= Task goal =
Which lines have the string "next"? Copy all of them from the entries below.

= Items =
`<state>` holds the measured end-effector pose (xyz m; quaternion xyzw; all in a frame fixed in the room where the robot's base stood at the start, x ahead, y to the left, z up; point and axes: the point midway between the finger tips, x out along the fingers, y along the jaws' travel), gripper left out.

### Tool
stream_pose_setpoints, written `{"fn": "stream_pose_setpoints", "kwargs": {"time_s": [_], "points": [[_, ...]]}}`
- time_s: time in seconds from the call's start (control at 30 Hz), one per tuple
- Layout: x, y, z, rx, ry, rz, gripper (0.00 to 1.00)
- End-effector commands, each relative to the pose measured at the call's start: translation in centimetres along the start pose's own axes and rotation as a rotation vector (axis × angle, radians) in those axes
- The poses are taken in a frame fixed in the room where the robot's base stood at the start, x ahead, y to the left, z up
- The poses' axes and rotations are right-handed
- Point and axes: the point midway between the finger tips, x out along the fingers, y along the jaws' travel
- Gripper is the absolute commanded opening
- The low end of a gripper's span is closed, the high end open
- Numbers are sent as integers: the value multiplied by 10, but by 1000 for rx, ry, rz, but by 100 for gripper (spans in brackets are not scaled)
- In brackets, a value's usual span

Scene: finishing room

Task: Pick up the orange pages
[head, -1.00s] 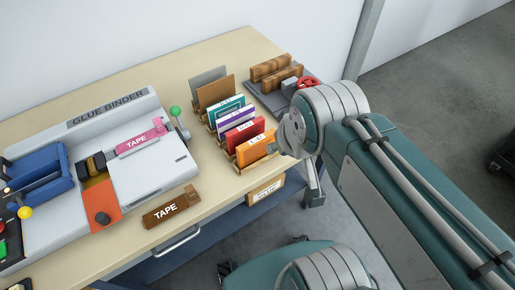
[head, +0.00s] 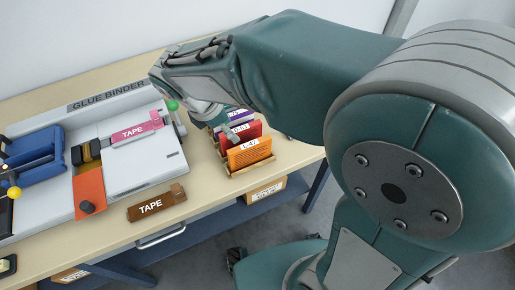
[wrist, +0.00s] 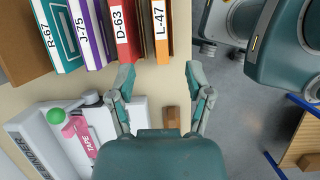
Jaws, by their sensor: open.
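The orange pages (head: 249,152), labelled L-47, stand upright at the front end of a row of labelled books in a wooden rack. They also show in the wrist view (wrist: 159,28), top centre, right of the red book (wrist: 125,35) labelled D-63. My gripper (wrist: 160,72) is open and empty. In the wrist view its fingertips lie just below the row, the left one by the red book's lower end, the right one past the orange pages' right side. In the head view my arm hides much of the row's back.
The purple book (wrist: 92,30) and teal-edged book (wrist: 60,35) stand left of the red one. The glue binder (head: 140,165) is left of the rack. A brown TAPE block (head: 157,204) lies in front. Bare table surrounds the rack's front.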

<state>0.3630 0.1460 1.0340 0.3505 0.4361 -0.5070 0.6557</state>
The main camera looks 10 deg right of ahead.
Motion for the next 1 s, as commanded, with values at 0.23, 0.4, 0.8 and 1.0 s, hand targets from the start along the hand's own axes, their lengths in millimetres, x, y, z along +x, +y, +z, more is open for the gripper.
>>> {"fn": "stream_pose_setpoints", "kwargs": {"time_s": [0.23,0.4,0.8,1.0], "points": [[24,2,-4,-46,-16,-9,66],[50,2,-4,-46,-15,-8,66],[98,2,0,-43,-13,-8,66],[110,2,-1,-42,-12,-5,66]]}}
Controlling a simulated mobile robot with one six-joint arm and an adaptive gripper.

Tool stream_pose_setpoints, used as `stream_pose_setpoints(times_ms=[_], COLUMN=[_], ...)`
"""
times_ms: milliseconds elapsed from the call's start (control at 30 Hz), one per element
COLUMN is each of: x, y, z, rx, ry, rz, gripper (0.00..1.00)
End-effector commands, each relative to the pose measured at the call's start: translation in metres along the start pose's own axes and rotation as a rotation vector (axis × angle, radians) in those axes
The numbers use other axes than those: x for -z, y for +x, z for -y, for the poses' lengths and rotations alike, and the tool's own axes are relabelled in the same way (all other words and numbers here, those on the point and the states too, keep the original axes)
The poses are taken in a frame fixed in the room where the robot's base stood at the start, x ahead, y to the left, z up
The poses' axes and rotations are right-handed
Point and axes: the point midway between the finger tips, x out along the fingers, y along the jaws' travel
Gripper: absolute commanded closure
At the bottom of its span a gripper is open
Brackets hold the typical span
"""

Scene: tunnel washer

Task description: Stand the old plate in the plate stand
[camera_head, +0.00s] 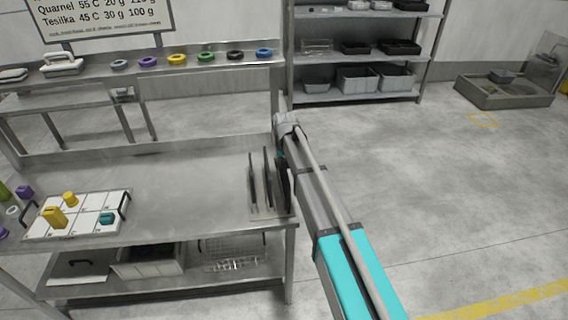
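The plate stand (262,208) is at the right end of the steel table, near its edge. Thin dark plate-like pieces (253,182) stand upright in it, seen almost edge-on. I cannot tell which of them, if any, is the old plate. My arm reaches in from the lower right, and its grey wrist is above the back of the stand. A thicker dark shape at the stand's right side, beside my arm, may be my gripper or another plate. My gripper's fingers cannot be made out, and I cannot tell whether they hold anything.
A white gridded tray (85,198) with yellow and teal pieces lies on the table's left. The table's middle (185,180) is clear. Bins and a wire basket (232,250) sit on the lower shelf. Behind are a bench with coloured rings (205,57) and a shelf rack (350,97).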

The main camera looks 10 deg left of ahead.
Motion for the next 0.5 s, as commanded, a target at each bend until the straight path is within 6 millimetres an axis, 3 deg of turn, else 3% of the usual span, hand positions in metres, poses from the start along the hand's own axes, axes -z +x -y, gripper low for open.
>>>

= Result for this exercise =
Motion for the next 1 s, as commanded, with values at 0.23, 0.4, 0.8 and 1.0 s, hand targets from the start along the hand's own axes, their lengths in millimetres, x, y, z along +x, +y, +z, more is open for the gripper.
Motion for the next 0.5 s, as commanded, a target at each bend until the straight path is within 6 millimetres an axis, 3 deg of turn, else 3% of the usual span, hand positions in metres, poses from the start along the hand's own axes, axes -z +x -y, gripper low for open.

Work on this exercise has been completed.